& see the description of 'the integration commit' for some detail of how they make it work:
https://docs.gitbutler.com/features/virtual-branches/integra...
Basically anything you do with `git` (or another GUI) will get blown away by GitButler; or if you change branch away from it then it will stop working.
With that said, the tool is very cautious not to mess with any existing branches. This is the very reason it operates on a separate integration branch. Switching between the "special/integration" branch and any other branch is also not an issue.
For my own sake, allow me to articulate the core value proposition once more. GitButler's virtual branches permit two novel use cases:
- A developer can lazily assign diffs/changes to belong to separate logical branches while maintaining their content within the same working dir. Those logical branches can be converted to plain git trees at any time. The canonical use case here is doing a bugfix while working on an unrelated feature - with the proposed workflow one can separate those contributions into discrete PRs while still having the content of both within the working dir.
- A developer can apply and unapply the content of remote branches to their working directory for the purpose of testing & review. This is distinct from rebasing and merging because it does not introduce merging or rebasing into the branch that the developer was originally working on.

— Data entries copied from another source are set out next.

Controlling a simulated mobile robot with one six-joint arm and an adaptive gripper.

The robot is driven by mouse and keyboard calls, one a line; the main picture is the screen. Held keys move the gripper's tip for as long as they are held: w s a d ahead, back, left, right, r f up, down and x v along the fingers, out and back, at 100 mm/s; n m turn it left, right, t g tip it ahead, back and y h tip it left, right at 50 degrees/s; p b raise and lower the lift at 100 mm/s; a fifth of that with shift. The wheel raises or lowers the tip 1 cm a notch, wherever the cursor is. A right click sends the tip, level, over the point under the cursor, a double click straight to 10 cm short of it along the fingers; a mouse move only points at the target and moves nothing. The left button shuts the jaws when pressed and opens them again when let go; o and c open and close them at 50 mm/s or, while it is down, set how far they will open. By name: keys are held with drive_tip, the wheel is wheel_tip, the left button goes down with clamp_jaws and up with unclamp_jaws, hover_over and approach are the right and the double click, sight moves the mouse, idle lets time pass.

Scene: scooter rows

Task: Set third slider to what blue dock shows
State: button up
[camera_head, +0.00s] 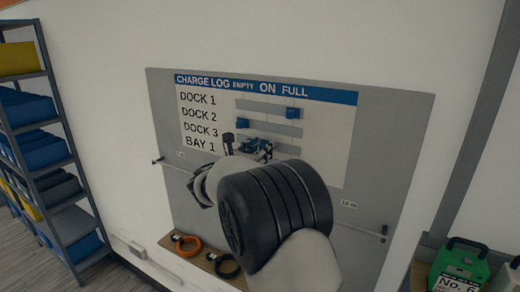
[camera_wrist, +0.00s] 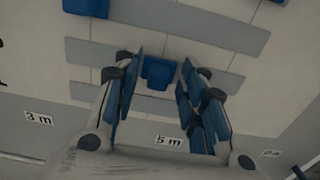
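The charge log board (camera_head: 330,130) hangs on the wall, with rows for DOCK 1, DOCK 2, DOCK 3 and BAY 1 under EMPTY, ON and FULL. The first slider (camera_head: 292,113) sits toward the right of its track, the second slider (camera_head: 242,123) at the left. The third slider (camera_wrist: 157,72) is a blue block near mid-track in the wrist view. My gripper (camera_wrist: 161,66) is open with its blue pads either side of it; small gaps seem to show. In the head view my gripper (camera_head: 249,148) mostly hides this slider. No blue dock is visible.
A shelf with blue and yellow bins (camera_head: 35,140) stands at the left. Below the board, a ledge holds an orange ring (camera_head: 187,246) and a black ring (camera_head: 226,266). A green unit marked No. 6 (camera_head: 460,262) stands at the lower right.

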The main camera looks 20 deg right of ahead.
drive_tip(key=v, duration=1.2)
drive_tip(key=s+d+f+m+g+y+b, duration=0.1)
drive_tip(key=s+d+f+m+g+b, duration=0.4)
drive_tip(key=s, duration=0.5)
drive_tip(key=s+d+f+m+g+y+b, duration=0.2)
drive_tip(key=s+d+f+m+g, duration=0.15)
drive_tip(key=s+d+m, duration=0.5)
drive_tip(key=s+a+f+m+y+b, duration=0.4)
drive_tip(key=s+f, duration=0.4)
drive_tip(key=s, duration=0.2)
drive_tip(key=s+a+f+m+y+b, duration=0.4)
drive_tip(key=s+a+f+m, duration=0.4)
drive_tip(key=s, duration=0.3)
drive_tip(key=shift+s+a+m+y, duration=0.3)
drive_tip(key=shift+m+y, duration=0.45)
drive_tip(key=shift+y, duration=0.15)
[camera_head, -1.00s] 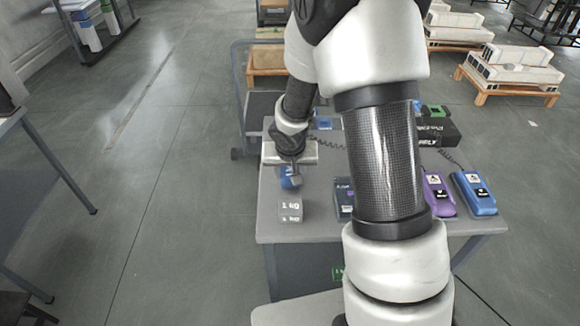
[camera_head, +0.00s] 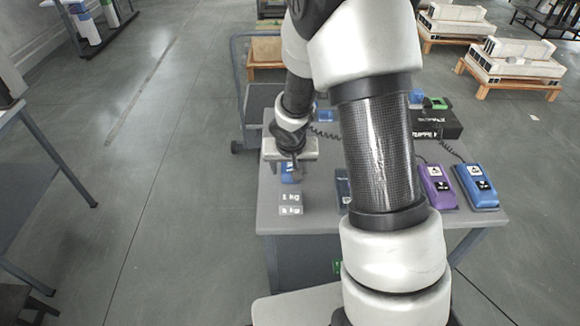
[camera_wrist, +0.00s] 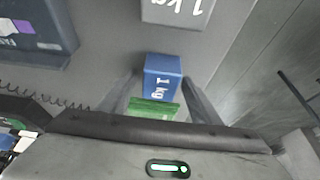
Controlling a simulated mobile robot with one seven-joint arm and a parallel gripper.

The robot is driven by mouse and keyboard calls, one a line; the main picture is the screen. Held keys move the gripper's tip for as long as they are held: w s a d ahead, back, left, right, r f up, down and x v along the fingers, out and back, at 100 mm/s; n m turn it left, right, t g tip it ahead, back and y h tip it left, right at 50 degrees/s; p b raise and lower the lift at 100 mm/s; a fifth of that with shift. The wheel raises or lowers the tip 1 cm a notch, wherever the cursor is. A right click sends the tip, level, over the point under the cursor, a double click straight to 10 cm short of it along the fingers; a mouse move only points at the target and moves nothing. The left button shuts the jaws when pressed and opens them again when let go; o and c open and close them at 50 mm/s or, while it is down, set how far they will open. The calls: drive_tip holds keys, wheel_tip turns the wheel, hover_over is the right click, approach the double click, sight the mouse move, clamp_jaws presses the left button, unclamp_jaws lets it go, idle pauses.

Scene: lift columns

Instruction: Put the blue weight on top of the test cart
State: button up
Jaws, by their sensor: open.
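The blue weight (camera_wrist: 163,78), a block marked 1 kg, stands on the grey table. In the wrist view it lies between and a little beyond the fingertips. My gripper (camera_wrist: 160,98) is open, with one finger on each side. In the head view my gripper (camera_head: 291,168) is over the blue weight (camera_head: 292,175) and partly hides it. A green block (camera_wrist: 153,108) shows right beside the blue weight, nearer the palm. A wheeled cart (camera_head: 241,92) with an upright handle frame stands behind the table; I cannot tell whether it is the test cart.
A grey weight (camera_head: 290,203) stands in front of the blue one on the table (camera_head: 318,222). A purple device (camera_head: 437,187) and a blue device (camera_head: 476,187) lie to the right, with a black box (camera_head: 437,124) behind.

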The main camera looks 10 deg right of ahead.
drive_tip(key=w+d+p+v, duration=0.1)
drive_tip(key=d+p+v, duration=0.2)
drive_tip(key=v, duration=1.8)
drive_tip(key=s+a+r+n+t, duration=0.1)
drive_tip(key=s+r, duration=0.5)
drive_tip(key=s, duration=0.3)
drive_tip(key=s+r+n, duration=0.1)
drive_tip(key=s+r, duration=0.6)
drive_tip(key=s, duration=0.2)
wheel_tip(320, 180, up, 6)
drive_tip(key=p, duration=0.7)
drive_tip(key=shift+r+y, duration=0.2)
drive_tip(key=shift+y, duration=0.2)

In any case, we will work on communicating and documenting the tool better.
Like if you had three branches and you wanted to see how they will work when they're all merged, and you find an issue in one and want to fix it, GB makes this really simple. You just apply them all and then fix something and make sure it's on the right branch and commit there (and push again if you want).
With Git, you would have to actually do either two merges or a three-head merge, see how it goes, undo the merge, switch to the target branch, commit a fix there, re-merge them all to see if that worked, etc. In Git there isn't a _real_ great way to combine trees without modifying history. We make those things a little more orthogonal.
> But if you have multiple branches applied, some git commands wont make any sense.
Sure, because of the way it's implemented. But that's just a variation on what I said really - I like the idea, see value in automating some management so that I can see & work on something that's the amalgamation of multiple branches, but I don't want to (have to) go 'all in' on some third-party tool, it needs to work like an extension of vanilla git for me, so everything else can keep working as normal.
It needs to be implemented in 2D so that git CLI can still understand, to put it in the docs' terms.
Basically all your virtual branches also live in refs/gitbutler/[name] and GB won't touch stuff in refs/heads/ because we like the idea of making sure we're not clobbering things you don't expect us to. You can just think of GitButler as a tool for managing refs/gitbutler branches.
All git tooling work totally fine, even generally if you're using something (like commit) that doesn't really make sense in the context of multiple branches.